Copy out each line below that has the word "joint" in it.

★ ★ ★ ★ ★ ★ ★

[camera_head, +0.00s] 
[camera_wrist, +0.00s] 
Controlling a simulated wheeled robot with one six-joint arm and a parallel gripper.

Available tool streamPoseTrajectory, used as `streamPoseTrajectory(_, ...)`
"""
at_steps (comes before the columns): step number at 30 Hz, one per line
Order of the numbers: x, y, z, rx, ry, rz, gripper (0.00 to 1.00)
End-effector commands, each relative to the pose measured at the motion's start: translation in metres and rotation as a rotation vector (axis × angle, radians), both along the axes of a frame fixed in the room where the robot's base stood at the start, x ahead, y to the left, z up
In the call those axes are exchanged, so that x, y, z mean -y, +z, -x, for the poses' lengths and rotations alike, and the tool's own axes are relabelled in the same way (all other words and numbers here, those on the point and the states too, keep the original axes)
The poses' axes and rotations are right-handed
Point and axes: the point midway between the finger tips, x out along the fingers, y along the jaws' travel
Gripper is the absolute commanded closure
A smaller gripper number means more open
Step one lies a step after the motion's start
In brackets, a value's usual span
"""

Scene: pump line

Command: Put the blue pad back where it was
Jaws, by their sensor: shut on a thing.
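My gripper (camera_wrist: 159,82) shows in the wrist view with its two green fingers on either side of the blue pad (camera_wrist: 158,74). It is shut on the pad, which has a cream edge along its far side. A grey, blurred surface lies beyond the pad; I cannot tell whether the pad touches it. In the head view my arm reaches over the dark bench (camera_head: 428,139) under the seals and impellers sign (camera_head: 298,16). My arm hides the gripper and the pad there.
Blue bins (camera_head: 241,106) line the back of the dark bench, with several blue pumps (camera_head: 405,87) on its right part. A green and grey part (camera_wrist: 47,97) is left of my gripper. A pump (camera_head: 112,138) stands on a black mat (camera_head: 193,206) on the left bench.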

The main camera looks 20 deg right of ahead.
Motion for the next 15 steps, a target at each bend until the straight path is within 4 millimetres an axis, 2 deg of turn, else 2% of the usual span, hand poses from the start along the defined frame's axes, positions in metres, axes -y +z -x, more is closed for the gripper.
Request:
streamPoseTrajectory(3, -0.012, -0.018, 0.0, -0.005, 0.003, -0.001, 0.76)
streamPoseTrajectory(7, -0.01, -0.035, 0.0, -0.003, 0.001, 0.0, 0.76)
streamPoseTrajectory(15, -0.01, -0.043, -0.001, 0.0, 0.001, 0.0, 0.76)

★ ★ ★ ★ ★ ★ ★

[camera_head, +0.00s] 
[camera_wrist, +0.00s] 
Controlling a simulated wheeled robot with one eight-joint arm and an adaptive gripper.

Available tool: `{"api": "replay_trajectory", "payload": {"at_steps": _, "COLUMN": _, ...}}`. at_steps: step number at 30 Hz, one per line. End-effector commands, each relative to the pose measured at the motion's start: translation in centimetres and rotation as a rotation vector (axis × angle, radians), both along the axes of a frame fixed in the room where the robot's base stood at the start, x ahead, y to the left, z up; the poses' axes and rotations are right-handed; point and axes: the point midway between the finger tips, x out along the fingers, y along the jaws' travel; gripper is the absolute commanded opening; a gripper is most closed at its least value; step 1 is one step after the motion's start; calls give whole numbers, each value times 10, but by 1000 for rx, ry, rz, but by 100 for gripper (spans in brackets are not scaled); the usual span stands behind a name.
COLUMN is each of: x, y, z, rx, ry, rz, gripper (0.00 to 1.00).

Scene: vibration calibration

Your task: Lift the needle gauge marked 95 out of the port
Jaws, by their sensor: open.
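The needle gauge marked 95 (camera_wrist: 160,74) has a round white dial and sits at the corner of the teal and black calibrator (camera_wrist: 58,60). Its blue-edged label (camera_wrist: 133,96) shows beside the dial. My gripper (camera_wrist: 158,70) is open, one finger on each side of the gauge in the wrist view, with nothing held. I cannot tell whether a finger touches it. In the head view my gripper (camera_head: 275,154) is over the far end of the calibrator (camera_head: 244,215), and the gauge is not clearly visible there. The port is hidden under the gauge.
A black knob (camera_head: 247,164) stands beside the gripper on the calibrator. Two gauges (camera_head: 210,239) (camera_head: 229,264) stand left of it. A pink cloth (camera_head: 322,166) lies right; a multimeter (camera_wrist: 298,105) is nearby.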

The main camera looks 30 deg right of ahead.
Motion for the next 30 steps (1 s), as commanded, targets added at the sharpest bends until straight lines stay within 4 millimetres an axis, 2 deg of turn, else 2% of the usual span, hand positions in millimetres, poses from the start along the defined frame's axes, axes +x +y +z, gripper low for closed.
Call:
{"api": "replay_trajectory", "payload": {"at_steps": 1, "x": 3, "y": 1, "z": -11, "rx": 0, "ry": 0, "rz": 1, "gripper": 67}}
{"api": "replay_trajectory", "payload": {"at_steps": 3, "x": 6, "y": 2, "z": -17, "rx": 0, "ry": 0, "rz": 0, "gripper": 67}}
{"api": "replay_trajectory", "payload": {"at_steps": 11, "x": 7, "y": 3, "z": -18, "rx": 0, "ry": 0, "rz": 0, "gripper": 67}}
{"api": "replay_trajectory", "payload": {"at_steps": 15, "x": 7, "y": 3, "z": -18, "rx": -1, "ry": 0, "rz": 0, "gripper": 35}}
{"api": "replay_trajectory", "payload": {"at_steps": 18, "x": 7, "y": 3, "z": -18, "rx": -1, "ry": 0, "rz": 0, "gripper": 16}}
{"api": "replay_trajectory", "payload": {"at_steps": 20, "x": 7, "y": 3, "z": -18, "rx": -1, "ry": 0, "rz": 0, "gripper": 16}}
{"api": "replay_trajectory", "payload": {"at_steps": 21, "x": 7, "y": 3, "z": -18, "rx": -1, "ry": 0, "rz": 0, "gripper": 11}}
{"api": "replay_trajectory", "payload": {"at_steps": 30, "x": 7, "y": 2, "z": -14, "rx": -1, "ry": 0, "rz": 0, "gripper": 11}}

★ ★ ★ ★ ★ ★ ★

FINAL ANSWER:
Controlling a simulated wheeled robot with one six-joint arm and a parallel gripper.
Controlling a simulated wheeled robot with one eight-joint arm and an adaptive gripper.

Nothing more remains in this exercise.